Toyota Motors - Plano, TX
posted 2 months ago
Toyota Financial Services (TFS) is launching a new Site Reliability Engineering (SRE) team, and we are seeking a Senior Manager to spearhead this initiative. As the Senior Manager, you will be responsible for building the SRE team from the ground up and establishing robust processes to ensure the reliability, performance, and scalability of our systems and applications. This role is pivotal in creating a best-in-class customer experience in an innovative, collaborative environment. You will support engineers with hands-on coding, debugging, and implementation of automation to foster a more stable and robust application environment. Your leadership will be crucial in defining and implementing strategies for system reliability, performance, and scalability, as well as developing Service Level Objectives (SLOs) and Service Level Agreements (SLAs) aligned with business goals. In this position, you will design and deploy monitoring, alerting, and incident management systems, implement and refine disaster recovery and business continuity plans, and lead major incident responses while coordinating with stakeholders for resolution. Conducting post-incident reviews and driving continuous improvement will be part of your responsibilities, as will identifying and implementing automation opportunities to streamline operations.
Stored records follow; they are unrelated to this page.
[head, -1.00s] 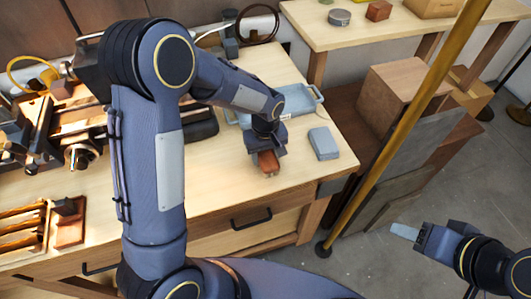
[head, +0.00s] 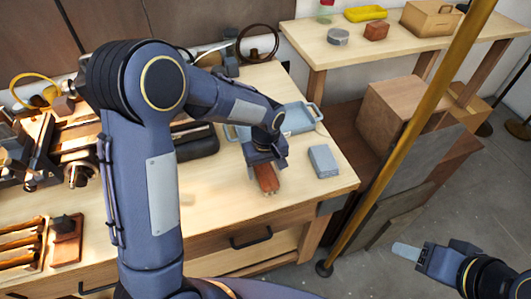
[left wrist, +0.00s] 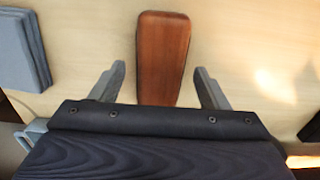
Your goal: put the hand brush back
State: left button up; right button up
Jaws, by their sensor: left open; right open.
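The hand brush shows as a reddish-brown wooden piece (head: 267,181) lying on the light wooden workbench (head: 215,205), near its front right part. In the left wrist view the brush (left wrist: 163,50) lies lengthwise, and its near end is hidden behind the gripper body. My left gripper (head: 265,162) is over the brush and open. In the left wrist view its fingers (left wrist: 159,75) stand on either side of the brush, with a gap on both sides. My right gripper (head: 405,251) is open and empty, out over the floor at the right.
A grey-blue block (head: 323,161) lies right of the brush. A blue tray (head: 300,118) is behind it. A dark case (head: 195,141) and a lathe-like machine (head: 80,172) stand to the left. A yellow pole (head: 412,135) rises right of the bench. A second bench (head: 300,38) is behind.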

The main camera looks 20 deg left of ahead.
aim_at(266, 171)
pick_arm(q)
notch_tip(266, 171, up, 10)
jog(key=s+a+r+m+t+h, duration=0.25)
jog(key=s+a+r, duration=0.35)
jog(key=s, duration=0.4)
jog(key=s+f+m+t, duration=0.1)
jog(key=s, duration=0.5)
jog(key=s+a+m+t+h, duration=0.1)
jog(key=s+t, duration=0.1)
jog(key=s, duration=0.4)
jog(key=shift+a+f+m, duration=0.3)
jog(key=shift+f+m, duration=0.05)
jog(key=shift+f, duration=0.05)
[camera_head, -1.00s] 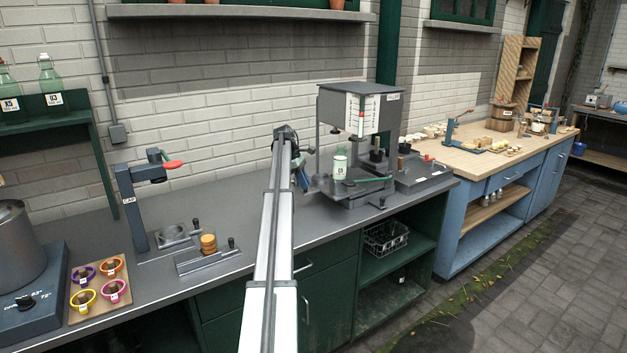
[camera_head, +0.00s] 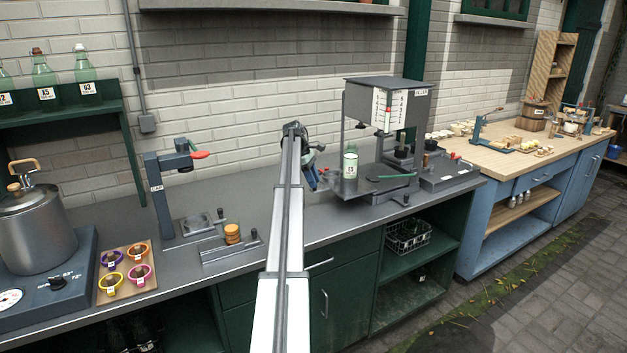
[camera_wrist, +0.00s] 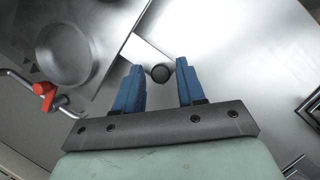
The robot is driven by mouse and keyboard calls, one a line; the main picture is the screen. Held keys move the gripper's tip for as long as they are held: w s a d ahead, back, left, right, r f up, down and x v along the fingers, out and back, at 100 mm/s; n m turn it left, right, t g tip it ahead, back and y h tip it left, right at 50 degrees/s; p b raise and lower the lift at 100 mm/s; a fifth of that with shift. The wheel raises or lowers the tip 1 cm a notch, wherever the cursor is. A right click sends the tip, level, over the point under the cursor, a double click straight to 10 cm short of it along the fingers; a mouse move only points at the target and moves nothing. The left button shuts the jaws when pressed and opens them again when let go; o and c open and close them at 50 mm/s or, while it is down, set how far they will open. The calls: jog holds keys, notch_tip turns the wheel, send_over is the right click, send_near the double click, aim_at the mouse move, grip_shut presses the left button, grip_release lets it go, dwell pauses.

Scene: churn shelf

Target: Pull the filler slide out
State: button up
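The filler (camera_head: 413,98) is a grey box on posts over a metal base on the counter. Its base has a green-edged part, and a small black knob (camera_head: 406,199) shows at the front. A labelled bottle (camera_head: 350,166) stands upright at its left. My gripper (camera_head: 312,180) is left of the bottle in the head view, partly hidden by my arm. In the wrist view my gripper (camera_wrist: 162,66) is open, with blue fingers apart. A round black knob (camera_wrist: 160,73) on a pale bar appears between the fingertips; contact is not visible. I cannot tell for certain which slide it belongs to.
The wrist view shows a round metal recess (camera_wrist: 65,55) and a red knob (camera_wrist: 44,89) on a bent rod. The counter (camera_head: 255,195) behind my arm is clear.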

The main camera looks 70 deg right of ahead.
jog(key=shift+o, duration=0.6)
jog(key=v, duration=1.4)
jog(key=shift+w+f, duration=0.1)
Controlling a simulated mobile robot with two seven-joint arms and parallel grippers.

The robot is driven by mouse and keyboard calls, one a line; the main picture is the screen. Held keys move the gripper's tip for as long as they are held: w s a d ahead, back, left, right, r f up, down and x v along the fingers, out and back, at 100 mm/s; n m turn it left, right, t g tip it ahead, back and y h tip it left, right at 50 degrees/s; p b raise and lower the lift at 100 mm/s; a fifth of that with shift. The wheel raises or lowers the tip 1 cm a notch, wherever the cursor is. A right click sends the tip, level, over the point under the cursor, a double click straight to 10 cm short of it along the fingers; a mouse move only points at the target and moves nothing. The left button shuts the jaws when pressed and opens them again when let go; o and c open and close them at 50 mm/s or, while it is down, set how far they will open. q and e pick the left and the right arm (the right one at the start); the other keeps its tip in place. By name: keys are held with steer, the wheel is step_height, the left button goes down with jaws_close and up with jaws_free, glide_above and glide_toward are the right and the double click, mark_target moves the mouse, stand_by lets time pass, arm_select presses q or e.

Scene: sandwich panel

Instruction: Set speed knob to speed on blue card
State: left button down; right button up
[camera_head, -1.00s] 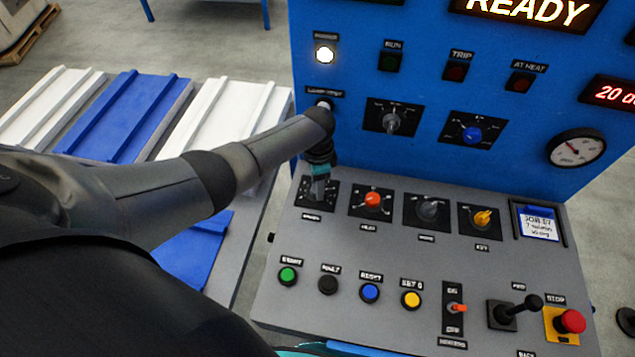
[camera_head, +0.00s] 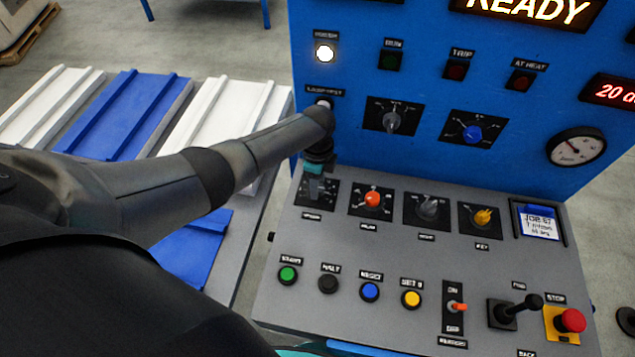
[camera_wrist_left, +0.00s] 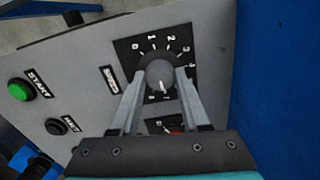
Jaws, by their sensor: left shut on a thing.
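The speed knob (camera_wrist_left: 159,72) is a round grey knob on a black dial plate (camera_wrist_left: 128,50) with white numbers, labelled SPEED. In the left wrist view its white pointer line faces down the picture, away from the 0 to 3 marks. My left gripper (camera_wrist_left: 161,80) has one finger on each side of the knob and is shut on it.
Beside the speed dial are the orange-red knob (camera_head: 372,199), the grey knob (camera_head: 428,208) and the yellow key switch (camera_head: 483,217). Below are coloured buttons, a toggle (camera_head: 457,307), a lever (camera_head: 531,301) and the red STOP button (camera_head: 571,320). The blue upright panel stands close behind.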

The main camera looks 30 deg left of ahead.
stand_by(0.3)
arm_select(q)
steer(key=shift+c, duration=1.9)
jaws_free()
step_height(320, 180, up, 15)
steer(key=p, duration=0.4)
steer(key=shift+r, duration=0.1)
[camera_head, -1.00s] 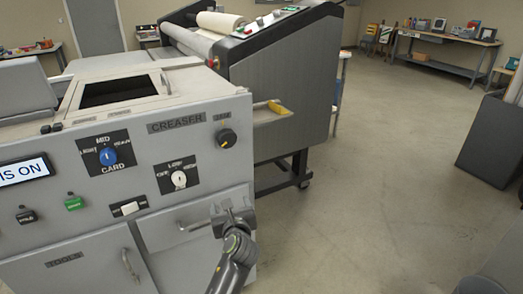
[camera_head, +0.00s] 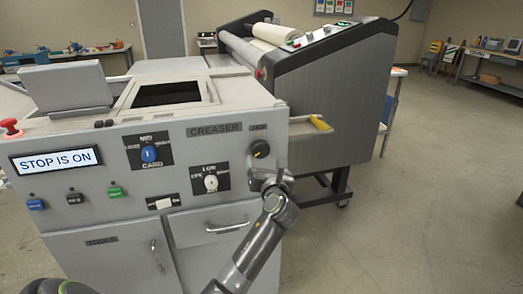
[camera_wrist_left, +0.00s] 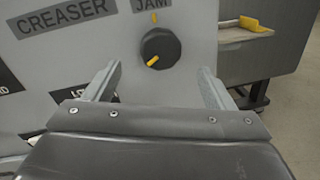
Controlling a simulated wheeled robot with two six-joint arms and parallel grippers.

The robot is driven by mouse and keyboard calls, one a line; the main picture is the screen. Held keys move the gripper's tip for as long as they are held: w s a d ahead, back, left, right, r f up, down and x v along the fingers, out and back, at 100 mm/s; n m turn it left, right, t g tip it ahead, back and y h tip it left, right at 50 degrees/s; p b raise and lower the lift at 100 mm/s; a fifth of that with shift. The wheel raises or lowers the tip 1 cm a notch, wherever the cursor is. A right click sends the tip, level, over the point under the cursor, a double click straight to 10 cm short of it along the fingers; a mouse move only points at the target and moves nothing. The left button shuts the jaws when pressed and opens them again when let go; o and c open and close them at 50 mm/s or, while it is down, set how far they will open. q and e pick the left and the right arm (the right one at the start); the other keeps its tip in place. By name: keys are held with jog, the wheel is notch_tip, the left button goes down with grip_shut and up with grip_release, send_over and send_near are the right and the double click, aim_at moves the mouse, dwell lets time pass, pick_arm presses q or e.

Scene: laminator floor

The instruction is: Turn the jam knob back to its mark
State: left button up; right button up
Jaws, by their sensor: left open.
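The jam knob (camera_head: 260,149) is a round black dial at the upper right of the creaser's grey front panel. In the left wrist view the knob (camera_wrist_left: 160,48) has a yellow pointer aimed down and to the left. A small yellow mark (camera_wrist_left: 154,17) sits above the knob, under the JAM label, and the pointer is turned away from it. My left gripper (camera_wrist_left: 160,72) is open and empty, its two fingers apart below and either side of the knob. In the head view my left gripper (camera_head: 271,182) is just below the knob. My right gripper is not in view.
The creaser's display (camera_head: 56,160) reads STOP IS ON, and a red button (camera_head: 11,127) is at its left. A tray with a yellow piece (camera_head: 320,123) juts out right.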

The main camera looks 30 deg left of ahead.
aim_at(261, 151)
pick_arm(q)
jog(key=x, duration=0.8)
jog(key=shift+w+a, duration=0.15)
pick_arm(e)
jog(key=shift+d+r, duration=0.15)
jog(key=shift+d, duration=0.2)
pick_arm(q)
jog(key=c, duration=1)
You will oversee the development and implementation of monitoring and incident management tools, work with engineering, product, and infrastructure teams on reliability goals, and participate in architectural reviews, providing input on reliability and scalability. Additionally, you will recruit, build, and lead the new SRE team with clear objectives and metrics, ensuring a collaborative team culture and supporting professional development.